Bayangkan, jika kita sedang
menengadah ke langit di malam hari, kita melihat sinar bulan yang begitu
indah. Nah, sinar bulan yang kita lihat itu membutuhkan waktu untuk
menempuh jarak dari bulan ke bumi sekira 350.000 kilometer. Karena
kecepatan cahaya sekitar 300.000 meter per detik, maka cahaya bulan itu
membutuhkan waktu lebih dari satu detik untuk sampai ke bumi. Artinya,
ketika kita melihat bulan, sebenarnya bulan yang kita lihat itu bukanlah
bulan pada saat yang sama. Sebab, bulan membutuhkan waktu selama satu
detik untuk mencapai bumi. Paling tidak, bulan yang kita lihat saat ini
adalah bulan satu detik yang lalu.
Hal itu juga terjadi ketika
kita melihat matahari. Karena jarak Matahari – Bumi yang demikian
jauhnya sekitar 150 juta kilometer, maka kecepatan cahaya membutuhkan
waktu 8 menit untuk sampai ke bumi. Artinya, jika waktu itu kita melihat
matahari, maka matahari yang kita lihat itu sebenarnya bukalah matahari
pada saat itu, melainkan matahari 8 menit yang lalu (Mustofa, 2006:71).
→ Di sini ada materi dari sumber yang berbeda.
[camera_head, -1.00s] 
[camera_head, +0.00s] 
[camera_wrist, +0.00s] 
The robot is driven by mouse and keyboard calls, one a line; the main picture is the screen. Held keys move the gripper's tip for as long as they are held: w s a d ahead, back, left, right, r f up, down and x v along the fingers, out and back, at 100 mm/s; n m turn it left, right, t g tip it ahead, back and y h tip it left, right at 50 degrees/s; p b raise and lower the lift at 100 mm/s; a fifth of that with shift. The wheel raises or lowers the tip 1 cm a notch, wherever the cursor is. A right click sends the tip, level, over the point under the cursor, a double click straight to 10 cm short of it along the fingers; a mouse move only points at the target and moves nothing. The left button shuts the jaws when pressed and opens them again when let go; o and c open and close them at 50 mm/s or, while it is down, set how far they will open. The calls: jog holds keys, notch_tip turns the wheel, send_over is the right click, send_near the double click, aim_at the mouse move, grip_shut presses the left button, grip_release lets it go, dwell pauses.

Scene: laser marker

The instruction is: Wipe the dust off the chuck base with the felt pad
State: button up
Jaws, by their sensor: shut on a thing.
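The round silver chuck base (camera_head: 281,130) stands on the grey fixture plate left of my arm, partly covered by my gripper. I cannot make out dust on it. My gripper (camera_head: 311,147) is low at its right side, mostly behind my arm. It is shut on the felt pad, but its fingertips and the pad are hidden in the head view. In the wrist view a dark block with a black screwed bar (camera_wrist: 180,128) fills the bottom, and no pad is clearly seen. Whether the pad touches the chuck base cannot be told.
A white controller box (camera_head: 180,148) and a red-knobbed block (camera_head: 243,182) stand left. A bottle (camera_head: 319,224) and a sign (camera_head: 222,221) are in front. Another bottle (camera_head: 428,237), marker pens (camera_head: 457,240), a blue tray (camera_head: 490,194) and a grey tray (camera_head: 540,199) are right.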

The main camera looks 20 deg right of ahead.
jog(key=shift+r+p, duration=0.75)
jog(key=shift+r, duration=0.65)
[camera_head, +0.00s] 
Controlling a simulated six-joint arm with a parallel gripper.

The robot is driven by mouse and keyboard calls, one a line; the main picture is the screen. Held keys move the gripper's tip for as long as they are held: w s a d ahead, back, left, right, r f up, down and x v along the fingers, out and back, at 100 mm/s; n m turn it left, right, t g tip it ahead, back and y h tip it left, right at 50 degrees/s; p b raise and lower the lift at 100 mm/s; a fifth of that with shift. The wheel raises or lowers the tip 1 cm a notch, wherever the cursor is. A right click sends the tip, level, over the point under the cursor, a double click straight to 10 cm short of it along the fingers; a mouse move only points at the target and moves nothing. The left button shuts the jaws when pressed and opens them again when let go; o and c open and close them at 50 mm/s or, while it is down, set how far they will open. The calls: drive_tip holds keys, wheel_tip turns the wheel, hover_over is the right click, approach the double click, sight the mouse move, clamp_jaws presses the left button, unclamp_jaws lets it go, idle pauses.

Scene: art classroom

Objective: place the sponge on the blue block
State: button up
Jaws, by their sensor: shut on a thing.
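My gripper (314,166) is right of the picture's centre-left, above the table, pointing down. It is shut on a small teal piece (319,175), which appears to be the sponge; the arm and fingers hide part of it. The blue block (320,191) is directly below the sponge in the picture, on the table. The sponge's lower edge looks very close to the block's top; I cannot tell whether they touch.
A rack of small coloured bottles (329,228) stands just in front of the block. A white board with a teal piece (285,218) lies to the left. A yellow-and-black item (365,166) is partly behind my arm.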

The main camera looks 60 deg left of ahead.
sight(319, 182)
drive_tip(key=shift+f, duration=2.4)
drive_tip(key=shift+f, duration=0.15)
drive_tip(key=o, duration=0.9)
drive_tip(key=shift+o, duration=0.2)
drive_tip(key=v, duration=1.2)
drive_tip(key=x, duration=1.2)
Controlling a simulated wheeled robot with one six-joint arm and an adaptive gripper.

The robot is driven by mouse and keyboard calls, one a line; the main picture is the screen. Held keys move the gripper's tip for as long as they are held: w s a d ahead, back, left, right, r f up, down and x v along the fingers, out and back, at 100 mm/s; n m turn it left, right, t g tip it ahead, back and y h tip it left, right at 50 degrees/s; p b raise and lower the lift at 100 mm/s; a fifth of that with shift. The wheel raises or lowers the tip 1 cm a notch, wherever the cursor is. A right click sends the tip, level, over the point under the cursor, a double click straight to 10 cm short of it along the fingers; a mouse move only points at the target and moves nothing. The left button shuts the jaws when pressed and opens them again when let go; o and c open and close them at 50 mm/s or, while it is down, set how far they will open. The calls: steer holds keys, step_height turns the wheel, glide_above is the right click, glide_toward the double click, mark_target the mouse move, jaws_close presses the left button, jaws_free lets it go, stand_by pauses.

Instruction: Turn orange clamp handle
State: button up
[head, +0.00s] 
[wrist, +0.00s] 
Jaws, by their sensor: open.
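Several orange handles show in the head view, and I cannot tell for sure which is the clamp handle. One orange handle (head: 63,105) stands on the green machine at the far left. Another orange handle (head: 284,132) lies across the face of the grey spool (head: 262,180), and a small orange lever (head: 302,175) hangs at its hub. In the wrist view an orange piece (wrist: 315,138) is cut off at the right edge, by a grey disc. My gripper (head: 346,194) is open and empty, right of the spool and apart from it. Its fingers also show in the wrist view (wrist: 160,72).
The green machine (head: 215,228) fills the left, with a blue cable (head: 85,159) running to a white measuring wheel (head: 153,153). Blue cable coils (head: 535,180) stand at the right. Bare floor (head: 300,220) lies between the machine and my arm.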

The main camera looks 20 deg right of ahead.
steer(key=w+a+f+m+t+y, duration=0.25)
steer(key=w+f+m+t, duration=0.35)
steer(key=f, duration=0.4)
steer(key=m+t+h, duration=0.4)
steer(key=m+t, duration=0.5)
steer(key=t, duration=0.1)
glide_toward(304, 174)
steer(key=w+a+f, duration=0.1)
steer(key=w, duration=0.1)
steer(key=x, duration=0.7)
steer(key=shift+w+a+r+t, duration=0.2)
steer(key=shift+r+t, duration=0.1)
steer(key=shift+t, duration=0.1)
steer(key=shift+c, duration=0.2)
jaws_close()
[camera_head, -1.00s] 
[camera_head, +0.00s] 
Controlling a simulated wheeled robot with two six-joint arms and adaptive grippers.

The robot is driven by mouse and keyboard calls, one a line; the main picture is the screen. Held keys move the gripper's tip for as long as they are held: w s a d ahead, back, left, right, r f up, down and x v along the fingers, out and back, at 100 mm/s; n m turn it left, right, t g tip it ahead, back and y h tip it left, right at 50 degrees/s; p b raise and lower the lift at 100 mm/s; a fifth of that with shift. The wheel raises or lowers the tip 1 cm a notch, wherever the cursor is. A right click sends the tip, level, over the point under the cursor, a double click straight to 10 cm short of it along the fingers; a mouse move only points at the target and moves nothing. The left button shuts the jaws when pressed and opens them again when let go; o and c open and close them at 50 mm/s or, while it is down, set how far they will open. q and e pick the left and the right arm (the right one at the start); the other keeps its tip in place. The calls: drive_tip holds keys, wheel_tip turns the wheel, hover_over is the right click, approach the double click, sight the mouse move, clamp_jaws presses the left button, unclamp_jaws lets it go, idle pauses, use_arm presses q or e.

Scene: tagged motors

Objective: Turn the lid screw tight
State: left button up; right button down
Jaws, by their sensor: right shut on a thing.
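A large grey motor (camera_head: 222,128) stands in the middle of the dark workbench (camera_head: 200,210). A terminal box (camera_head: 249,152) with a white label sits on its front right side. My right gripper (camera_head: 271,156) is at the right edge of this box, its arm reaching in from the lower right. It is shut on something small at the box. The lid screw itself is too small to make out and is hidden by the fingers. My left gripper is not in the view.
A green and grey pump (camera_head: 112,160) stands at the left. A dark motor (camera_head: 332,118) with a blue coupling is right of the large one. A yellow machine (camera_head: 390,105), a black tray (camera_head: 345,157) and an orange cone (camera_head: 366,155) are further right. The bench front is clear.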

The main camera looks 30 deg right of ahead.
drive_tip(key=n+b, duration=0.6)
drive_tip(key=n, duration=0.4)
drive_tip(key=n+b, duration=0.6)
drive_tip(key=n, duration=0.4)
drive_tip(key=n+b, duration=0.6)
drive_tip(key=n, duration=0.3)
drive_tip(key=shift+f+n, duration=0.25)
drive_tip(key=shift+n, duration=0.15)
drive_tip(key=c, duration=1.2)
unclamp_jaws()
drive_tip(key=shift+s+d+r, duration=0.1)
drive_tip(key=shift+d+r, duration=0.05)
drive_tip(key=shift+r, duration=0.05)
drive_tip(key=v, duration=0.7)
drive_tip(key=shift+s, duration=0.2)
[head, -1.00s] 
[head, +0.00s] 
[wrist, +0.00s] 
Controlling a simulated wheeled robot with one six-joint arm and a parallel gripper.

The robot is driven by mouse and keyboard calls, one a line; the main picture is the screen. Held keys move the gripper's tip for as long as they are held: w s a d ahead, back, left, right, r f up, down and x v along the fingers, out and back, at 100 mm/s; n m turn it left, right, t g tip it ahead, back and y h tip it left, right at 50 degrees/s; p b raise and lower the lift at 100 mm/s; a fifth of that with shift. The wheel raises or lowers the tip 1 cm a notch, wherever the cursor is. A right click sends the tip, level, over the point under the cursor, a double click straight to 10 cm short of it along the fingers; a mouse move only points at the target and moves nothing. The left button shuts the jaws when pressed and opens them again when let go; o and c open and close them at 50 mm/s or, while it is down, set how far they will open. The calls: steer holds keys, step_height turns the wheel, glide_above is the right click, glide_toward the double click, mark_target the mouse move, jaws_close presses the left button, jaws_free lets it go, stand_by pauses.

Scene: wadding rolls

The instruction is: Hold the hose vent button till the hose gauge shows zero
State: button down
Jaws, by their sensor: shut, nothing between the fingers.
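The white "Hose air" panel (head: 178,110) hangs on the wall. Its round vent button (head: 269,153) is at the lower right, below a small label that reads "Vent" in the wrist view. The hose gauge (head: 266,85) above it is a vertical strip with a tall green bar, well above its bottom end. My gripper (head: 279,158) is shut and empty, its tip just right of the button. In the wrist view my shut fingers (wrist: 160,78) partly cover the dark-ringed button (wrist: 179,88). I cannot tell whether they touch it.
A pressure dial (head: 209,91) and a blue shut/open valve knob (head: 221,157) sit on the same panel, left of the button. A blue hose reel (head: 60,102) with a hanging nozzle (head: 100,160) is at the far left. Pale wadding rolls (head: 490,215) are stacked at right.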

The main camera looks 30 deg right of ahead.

Kenaehan dan keterkaguman kita akan semakin bertambah, manakala kita
menyaksikan benda-benda langit yang lain, bintang umpamanya. Malah ada
bintang yang berjarak sangat jauh dari bumi hingga memakan waktu 8 tahun
cahaya dari bumi. Maka jika kita melihat bintang itu, sebenarnya kita
sedang menyaksikan bintang yang usianya 8 tahun lalu. Mengagumkan.
Bahkan, dalam abad kekinian, sering juga kita dengar istilah satelit
atau sputnik, yaitu kendaraan ruang angkasa yang diluncurkan menuju
bulan dan planetnya di dalam kelompok matahari. Persitiwa satelit atau
sputnik itu merupakan hasil kecerdasan otak manusia sekaligus merupakan
alat terpenting dalam mencapai kemajuan lahir ke arah pengetahuan dan
teknologi.
Lalu, pada abad ke-7 atau sekitar 1400 tahun silam,
kita juga mendengar suatu peristiwa maha hebat dari tanah Arab.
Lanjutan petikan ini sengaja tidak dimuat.